Spalarnia jest z tym planem sprzeczna, nie wyklucza to jednak powstania podobnej wielkiej i toksycznej instalacji innej gałęzi przemysłu niosącej podobne zagrożenia dla środowiska i mieszkańców.
Grupa radnych uważa, że zostali przy procedowaniu planu wprowadzeni w błąd. Kilka miesięcy temu próbowali przegłosować uchwałę w tej sprawie, ta jednak została odrzucona przez radnych sprzyjających Wójtowi Bronowickiemu.
Projekt uchwały zawierał następujące zapisy:
➡️ „Radni Gminy przy uchwalaniu przedmiotowej Uchwały zostali wprowadzeni w błąd, przez co Uchwała dotknięta jest nieusuwalną wadą prawną w postaci błędu oświadczenia woli przy jej głosowaniu.”
➡️ „Przy procedowaniu Uchwały doszło do naruszenia jawności i przejrzystości procedury planistycznej, ponieważ radni nie zostali odpowiednio poinformowani o tym, że teren ten radykalnie zmienia swoje przeznaczenie na przemysł uciążliwy, dopuszczający przy tym 45-metrową wysokość zabudowy i 80-metrowy komin.”
➡️ „Radni Rady Gminy w czasie procedowania Uchwały otrzymali od Wójta Gminy – Jakuba Bronowickiego oraz Kierownika Referatu Gospodarki Nieruchomości i Planowania Przestrzennego – Agnieszki Jaworskiej wprowadzające w błąd informacje. Podali oni bowiem do wiadomości radnych, iż “teren ma zostać przeznaczony na magazyny, garaże i składy-boksy”.”

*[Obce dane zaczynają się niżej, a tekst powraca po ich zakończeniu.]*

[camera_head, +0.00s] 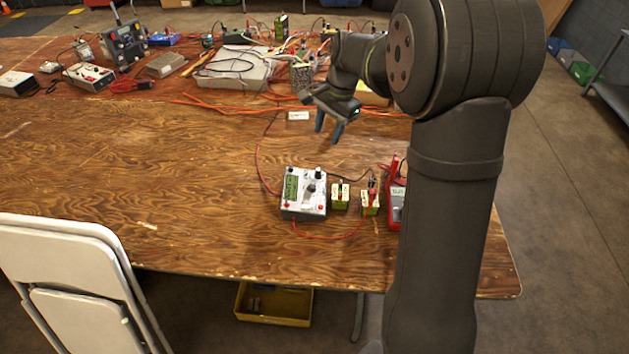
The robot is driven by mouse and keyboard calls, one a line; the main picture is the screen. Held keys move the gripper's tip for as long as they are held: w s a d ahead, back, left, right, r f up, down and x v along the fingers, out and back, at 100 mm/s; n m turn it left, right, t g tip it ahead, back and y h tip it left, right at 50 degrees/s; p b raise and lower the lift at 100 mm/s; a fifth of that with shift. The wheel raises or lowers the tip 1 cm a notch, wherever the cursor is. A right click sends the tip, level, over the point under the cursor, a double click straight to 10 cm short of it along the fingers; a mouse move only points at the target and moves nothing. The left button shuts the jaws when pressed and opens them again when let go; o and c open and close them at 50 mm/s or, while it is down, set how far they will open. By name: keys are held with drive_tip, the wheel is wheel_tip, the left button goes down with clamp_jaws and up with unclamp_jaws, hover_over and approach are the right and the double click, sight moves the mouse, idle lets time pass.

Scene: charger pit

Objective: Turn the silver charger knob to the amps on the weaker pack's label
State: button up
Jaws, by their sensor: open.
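The charger (304,193) is a pale box with a greenish display, red and dark terminals and a silver knob (309,188) on its top face. It stands on the wooden table near the front edge. Two small green packs with pale labels, a left pack (340,196) and a right pack (370,203), stand just right of it. The label writing and knob setting are too small to read. My gripper (329,127) is open and empty, fingers pointing down, above the table behind the charger and apart from it.
A red meter (396,200) stands right of the packs, partly hidden by my arm. Red and black leads run around the charger and packs. Instruments and cables crowd the back. The table's left middle is clear. A chair (75,262) stands front left.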

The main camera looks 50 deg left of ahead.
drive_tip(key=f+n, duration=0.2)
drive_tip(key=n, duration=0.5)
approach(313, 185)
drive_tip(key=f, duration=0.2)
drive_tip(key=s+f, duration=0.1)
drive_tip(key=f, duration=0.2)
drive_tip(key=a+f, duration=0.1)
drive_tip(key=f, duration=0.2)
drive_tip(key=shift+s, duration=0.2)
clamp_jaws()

Sprawa miejscowego planu nie jest nadal zakończona. Przypomnijmy, że w lipcu Wojewódzki Sąd Administracyjny postanowił odrzucić skargę gminy Długołęka na miejscowy plan z uwagi na „brak wykazania interesu prawnego w rozumieniu Art. 101. 1 ustawy o samorządzie gminnym”. Tym samym Sąd w ogóle nie przystąpił do kontroli zaskarżonego aktu prawnego. Liczymy, że Gmina Długołęka odwoła się od tej decyzji do NSA.